No último dia 12 de julho, durante a cerimônia de reabertura do Conselho Nacional de Ciência e Tecnologia, em Brasília, o presidente Lula, dirigindo-se à ministra do Planejamento e Orçamento, Simone Tebet, afirmou ao país seu interesse em reduzir os impostos incidentes sobre a chamada "linha branca" de eletrodomésticos, que inclui geladeira, máquina de lavar, fogão e televisão.

Supõe-se a pretensão de estimular o consumo desses bens, o que levaria à geração de empregos e crescimento da economia. Logo, trata-se de política fiscal e não de simples "benefício" a certo setor e/ou pessoas.

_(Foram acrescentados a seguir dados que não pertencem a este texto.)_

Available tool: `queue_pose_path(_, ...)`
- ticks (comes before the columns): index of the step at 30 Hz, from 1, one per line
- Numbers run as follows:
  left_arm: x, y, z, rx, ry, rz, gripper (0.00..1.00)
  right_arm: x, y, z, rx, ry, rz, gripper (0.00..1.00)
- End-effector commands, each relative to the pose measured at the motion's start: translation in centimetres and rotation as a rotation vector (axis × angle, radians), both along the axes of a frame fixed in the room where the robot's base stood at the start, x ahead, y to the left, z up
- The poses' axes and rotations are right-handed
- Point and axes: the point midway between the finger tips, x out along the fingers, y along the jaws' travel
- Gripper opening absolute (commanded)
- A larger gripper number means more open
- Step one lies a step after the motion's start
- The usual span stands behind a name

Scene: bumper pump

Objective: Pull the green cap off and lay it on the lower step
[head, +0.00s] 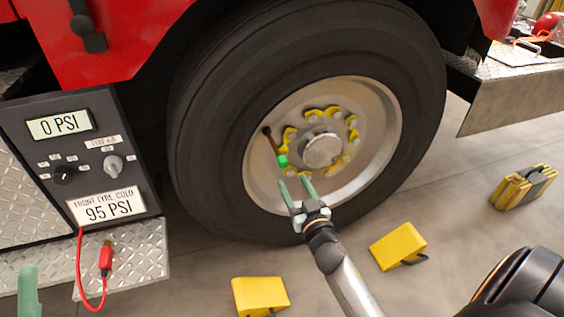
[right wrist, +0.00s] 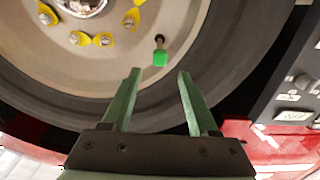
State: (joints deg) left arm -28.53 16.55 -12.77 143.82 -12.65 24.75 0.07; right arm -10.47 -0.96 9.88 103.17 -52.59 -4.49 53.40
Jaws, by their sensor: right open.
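The green cap (head: 282,161) sits on the end of a dark valve stem (head: 271,142) on the wheel, at the lower left of the hub. In the right wrist view the cap (right wrist: 160,59) shows just beyond and between the fingertips. My right gripper (head: 295,184) is open and empty, a short way below the cap, apart from it. Its green fingers also show in the right wrist view (right wrist: 159,72). The lower step (head: 140,258) is a diamond-plate ledge under the gauge panel at left. A green fingertip of my left gripper (head: 28,290) shows at the lower left; its jaws are mostly out of frame.
A red air hose with a chuck (head: 106,256) hangs over the lower step. The panel (head: 75,165) reads 0 PSI above a 95 PSI label. Yellow chocks (head: 260,295) (head: 398,246) lie on the floor. Yellow lug indicators (head: 315,115) ring the hub near the valve.

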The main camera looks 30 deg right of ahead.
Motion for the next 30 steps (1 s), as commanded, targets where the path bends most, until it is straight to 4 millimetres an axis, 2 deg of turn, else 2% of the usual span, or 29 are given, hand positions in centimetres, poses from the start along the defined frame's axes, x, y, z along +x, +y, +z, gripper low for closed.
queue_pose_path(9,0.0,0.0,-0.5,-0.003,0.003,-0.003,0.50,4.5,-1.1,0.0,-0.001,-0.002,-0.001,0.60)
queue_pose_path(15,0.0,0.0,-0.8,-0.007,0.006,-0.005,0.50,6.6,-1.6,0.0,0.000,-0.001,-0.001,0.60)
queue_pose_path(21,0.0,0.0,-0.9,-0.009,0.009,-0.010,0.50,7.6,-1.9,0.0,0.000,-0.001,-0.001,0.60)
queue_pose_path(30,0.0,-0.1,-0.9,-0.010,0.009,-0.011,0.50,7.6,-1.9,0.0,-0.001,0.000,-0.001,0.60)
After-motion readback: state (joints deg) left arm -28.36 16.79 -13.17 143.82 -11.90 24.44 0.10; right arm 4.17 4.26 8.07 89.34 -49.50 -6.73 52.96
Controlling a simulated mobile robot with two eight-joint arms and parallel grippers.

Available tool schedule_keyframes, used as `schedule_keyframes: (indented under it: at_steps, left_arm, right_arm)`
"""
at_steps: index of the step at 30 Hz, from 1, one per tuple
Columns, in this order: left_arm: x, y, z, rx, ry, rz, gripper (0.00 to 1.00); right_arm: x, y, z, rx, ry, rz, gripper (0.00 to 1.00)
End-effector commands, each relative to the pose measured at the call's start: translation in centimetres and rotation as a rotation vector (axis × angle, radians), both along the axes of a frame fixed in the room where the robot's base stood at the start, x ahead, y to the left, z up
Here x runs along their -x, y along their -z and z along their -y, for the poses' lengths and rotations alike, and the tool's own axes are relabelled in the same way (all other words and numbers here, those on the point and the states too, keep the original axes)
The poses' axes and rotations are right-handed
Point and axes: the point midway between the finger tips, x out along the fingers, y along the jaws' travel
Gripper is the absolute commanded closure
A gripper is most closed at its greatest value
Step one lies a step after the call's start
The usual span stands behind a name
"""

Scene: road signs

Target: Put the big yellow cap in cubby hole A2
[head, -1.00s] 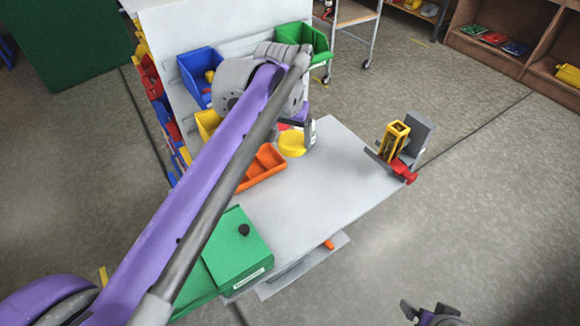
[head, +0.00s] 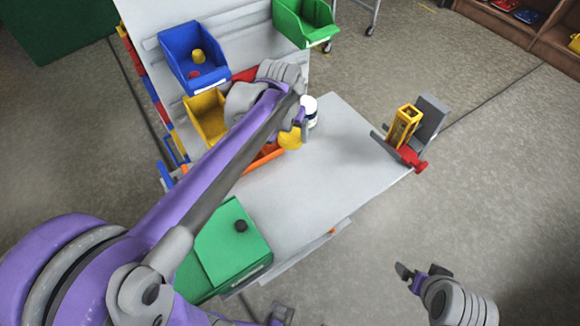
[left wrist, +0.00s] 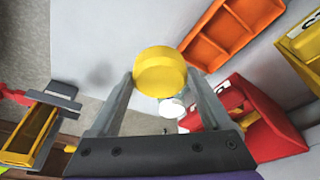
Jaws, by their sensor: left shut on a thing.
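The big yellow cap (head: 290,138) is a short round yellow piece. My left gripper (head: 297,128) is shut on it above the grey table, and the arm hides part of the area behind. In the left wrist view the cap (left wrist: 160,72) sits between the two fingertips. My right gripper (head: 423,272) is open and empty at the lower right, off the table's front side. A wooden shelf with cubby compartments (head: 500,30) shows only partly at the top right. No A2 label is readable.
A white bottle (head: 310,108) stands close behind the cap. An orange divided tray (left wrist: 222,35) lies near it. A green box (head: 232,245) is at the table's near left, and a yellow frame (head: 404,126) by a grey-and-red holder at the right edge. The middle table is clear.

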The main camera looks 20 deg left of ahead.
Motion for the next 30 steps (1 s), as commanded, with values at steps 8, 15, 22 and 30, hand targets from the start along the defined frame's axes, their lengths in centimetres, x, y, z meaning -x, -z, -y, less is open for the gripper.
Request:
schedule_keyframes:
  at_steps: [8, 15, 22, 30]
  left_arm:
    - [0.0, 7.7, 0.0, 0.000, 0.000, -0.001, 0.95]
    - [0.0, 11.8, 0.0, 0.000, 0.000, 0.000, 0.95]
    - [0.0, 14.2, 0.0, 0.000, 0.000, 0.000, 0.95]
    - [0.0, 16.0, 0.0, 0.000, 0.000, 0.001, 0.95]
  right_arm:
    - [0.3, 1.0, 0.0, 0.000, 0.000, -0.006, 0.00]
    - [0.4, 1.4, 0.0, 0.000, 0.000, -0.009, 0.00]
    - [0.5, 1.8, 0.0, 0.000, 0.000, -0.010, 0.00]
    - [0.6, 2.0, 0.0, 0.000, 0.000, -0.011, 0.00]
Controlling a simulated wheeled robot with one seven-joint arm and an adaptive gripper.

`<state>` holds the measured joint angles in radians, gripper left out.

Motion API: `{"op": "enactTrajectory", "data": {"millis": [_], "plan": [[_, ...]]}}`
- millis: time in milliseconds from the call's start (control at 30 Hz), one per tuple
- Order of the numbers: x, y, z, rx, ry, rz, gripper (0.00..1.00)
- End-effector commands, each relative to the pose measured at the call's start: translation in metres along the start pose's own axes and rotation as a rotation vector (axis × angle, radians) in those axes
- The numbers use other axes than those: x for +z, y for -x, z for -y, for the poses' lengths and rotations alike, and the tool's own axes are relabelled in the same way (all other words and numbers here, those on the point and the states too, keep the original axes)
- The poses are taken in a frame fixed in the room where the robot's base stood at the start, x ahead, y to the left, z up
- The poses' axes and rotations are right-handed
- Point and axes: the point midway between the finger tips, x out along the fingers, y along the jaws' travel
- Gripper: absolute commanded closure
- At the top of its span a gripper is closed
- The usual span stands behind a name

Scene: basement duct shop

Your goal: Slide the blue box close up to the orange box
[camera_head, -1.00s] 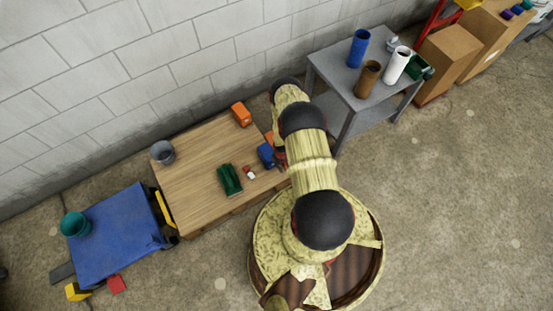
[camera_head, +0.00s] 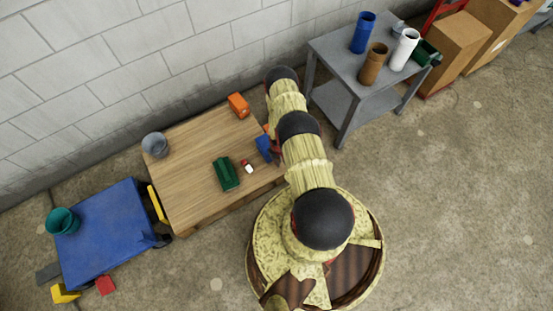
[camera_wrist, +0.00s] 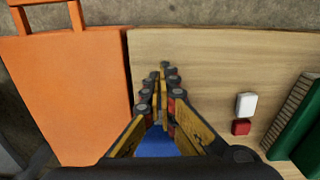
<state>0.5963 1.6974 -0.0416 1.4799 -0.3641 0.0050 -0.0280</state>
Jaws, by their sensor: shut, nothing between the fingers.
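The blue box (camera_head: 264,149) lies near the right end of the wooden table; its right part is hidden by my arm. Its blue top (camera_wrist: 157,143) shows between my finger links in the wrist view. One orange box (camera_head: 238,105) stands at the table's back edge. A second orange piece (camera_head: 266,130) shows just behind the blue box, mostly hidden by my arm. A large orange thing with a handle (camera_wrist: 75,90) fills the left of the wrist view; I cannot tell which orange piece it is. My gripper (camera_wrist: 160,74) is shut and empty, close by the blue box.
A green box (camera_head: 226,174) and a small red and white item (camera_head: 247,166) lie left of the blue box. A grey bucket (camera_head: 155,145) stands at the table's left. A grey shelf table (camera_head: 338,62) with cylinders stands at right. Bare tabletop (camera_head: 190,155) lies in between.

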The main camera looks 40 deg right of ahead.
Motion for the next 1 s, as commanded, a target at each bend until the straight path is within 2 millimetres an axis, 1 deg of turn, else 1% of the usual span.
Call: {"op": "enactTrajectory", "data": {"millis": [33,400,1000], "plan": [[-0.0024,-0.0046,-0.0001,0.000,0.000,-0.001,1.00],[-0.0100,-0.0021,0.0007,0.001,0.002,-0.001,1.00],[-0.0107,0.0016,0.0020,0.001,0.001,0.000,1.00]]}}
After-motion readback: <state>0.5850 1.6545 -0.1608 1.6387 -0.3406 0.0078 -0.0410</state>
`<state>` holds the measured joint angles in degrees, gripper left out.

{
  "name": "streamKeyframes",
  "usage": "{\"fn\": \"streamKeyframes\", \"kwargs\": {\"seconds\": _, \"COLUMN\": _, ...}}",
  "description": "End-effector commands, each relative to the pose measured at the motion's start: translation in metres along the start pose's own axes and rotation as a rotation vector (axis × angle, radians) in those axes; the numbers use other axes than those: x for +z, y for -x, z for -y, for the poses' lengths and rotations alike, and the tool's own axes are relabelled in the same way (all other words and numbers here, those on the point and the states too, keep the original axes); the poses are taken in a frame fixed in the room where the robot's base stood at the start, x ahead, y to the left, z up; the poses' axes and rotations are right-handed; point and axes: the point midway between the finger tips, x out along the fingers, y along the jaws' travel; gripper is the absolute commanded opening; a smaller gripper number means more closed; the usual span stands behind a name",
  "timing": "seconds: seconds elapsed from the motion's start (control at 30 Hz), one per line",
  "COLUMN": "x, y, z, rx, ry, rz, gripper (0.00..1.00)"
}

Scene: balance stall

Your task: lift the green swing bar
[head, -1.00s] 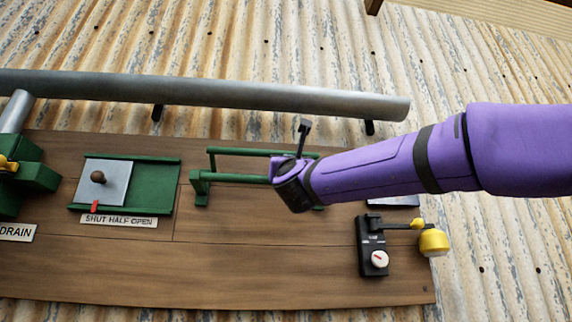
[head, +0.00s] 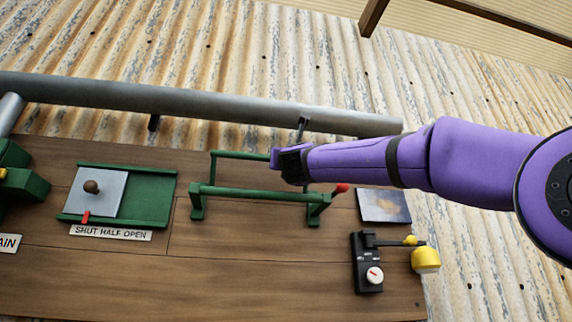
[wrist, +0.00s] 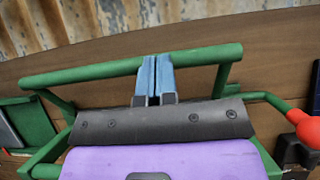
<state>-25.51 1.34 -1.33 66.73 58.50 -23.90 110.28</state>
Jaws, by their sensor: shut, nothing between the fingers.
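The green swing bar (head: 240,155) is a U-shaped green frame on the wooden board. Its crossbar stands above a fixed green rail with two feet (head: 245,191) in the head view. In the wrist view the crossbar (wrist: 90,71) runs across the upper picture, with side arms leading down. My gripper (head: 276,158) is at the right part of the crossbar. Its blue fingers (wrist: 156,78) are shut together with nothing between them, and overlap the bar in the wrist view. I cannot tell whether they touch it. My wrist hides the bar's right end in the head view.
A red knob (head: 341,188) sits right of the green frame. A grey pipe (head: 200,102) runs above. A green sliding panel (head: 148,198) labelled "SHUT HALF OPEN" is left. A black box with a white dial (head: 367,264) and a yellow part (head: 425,260) are lower right.

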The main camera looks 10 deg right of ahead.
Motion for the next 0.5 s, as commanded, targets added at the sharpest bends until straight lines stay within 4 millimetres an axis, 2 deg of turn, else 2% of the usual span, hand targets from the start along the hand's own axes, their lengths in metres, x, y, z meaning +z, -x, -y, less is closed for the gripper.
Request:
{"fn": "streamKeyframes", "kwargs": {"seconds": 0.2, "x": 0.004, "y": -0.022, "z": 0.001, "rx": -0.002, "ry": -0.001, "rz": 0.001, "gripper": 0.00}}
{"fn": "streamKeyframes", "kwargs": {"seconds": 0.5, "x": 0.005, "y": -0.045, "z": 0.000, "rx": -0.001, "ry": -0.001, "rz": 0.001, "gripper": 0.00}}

Desde então, muito se comentou sobre a desoneração da "linha branca", com os principais responsáveis da equipe econômica, notadamente o vice-presidente Geraldo Alckmin, o ministro da Fazenda, Fernando Haddad
, e a ministra Simone Tebet se esquivando de dar explicações, apenas mencionando que, até então, nenhuma diretriz lhes havia sido transmitida pelo presidente Lula.

Como estimular o crescimento da economia nacional se, no dia 1º de agosto, passou a valer a Portaria nº 612, de 29 de junho de 2023, do Ministério da Fazenda, isentando do imposto de importação as compras internacionais no valor de até US$ 50. Para tanto as empresas deverão aderir ao programa de conformidade da Receita Federal, denominado Remessa Conforme. Sobre tais bens incidirá o ICMS (estadual) de 17% conforme regra do Confaz.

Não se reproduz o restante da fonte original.